Fuel efficiency. It's an issue that has seemingly fallen onto America's the back-burner for a variety of reasons, not the least of which are declining fuel prices and economy along with the auto industry's financial plight. Still, few would argue that the issue of cutting down on petroleum use is any less important today than it was six months ago, so the decision (or, really, the lack thereof) of the Bush Administration to leave future fuel economy standards on the table for President-Elect Barack Obama and his future staff is ruffling a few feathers.

Even the automakers themselves would like to see a new set of rules decided upon so that they can accurately plan for the future.

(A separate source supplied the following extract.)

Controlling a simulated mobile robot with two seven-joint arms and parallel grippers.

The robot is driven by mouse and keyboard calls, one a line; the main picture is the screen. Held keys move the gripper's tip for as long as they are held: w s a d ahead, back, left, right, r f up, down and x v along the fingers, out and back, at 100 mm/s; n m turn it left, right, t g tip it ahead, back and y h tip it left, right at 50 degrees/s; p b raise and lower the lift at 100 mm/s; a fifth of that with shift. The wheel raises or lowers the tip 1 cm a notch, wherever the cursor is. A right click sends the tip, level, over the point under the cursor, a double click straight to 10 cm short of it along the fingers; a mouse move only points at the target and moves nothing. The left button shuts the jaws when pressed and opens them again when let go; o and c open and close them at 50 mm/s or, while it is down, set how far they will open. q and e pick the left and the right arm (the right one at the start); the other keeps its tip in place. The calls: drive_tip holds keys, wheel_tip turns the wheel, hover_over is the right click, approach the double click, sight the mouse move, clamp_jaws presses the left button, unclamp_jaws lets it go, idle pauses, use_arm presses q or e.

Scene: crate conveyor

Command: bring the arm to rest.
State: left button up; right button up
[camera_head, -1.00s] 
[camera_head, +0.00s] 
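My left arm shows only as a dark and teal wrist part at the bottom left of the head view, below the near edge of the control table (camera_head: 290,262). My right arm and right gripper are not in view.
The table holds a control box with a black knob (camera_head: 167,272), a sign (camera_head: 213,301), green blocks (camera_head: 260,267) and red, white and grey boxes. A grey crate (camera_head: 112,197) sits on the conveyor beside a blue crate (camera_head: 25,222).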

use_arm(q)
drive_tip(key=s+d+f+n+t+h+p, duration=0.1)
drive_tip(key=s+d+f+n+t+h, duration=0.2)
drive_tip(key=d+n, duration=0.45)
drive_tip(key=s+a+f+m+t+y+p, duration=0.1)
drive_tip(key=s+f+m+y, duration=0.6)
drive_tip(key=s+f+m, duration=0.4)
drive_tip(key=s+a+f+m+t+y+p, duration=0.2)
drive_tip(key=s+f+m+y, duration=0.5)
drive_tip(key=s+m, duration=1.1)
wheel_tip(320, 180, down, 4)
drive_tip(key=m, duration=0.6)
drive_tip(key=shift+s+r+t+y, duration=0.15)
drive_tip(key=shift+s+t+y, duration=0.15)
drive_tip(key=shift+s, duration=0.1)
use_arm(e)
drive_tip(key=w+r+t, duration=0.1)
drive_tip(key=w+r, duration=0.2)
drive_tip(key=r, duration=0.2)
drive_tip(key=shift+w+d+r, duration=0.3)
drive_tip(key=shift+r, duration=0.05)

Without the passing of Bush's bill, questions remain as to whether states - especially California - will have the right to impose their own regulations above the national requirements. Oh, and there's also the issue of where the money to develop these fuel efficient technologies will come from. See the official statement from the US Department of Transportation after the break.

[Source: Detroit Free Press, Photo by Ron Sachs-Pool/Getty]

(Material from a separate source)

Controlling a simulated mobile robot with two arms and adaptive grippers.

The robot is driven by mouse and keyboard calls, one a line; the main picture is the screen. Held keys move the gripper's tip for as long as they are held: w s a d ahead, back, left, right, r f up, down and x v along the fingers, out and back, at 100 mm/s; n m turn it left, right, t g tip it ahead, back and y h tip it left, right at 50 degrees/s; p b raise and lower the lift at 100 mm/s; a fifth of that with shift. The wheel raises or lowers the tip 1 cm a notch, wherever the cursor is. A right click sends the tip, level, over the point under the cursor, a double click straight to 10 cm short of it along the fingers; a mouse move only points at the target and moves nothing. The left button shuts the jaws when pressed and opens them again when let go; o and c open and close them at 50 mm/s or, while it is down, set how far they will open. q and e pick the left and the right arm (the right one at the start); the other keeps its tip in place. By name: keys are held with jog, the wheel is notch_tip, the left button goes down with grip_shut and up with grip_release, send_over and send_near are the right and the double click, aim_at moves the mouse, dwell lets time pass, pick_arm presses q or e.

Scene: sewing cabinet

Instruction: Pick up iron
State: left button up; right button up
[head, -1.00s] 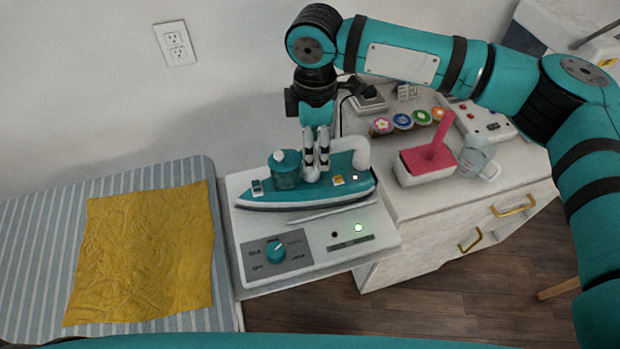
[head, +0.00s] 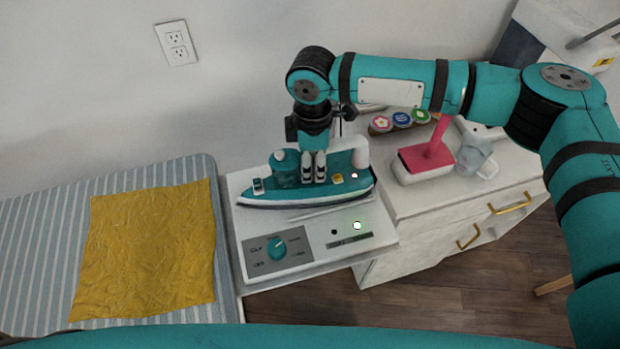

The Bush Administration will not finalize its rulemaking on Corporate Fuel Economy Standards. The recent financial difficulties of the automobile industry will require the next administration to conduct a thorough review of matters affecting the industry, including how to effectively implement the Energy Independence and Security Act of 2007 (EISA). The National Highway Traffic Safety Administration has done significant work that will position the next Transportation Secretary to finalize a rule before the April 1, 2009 deadline.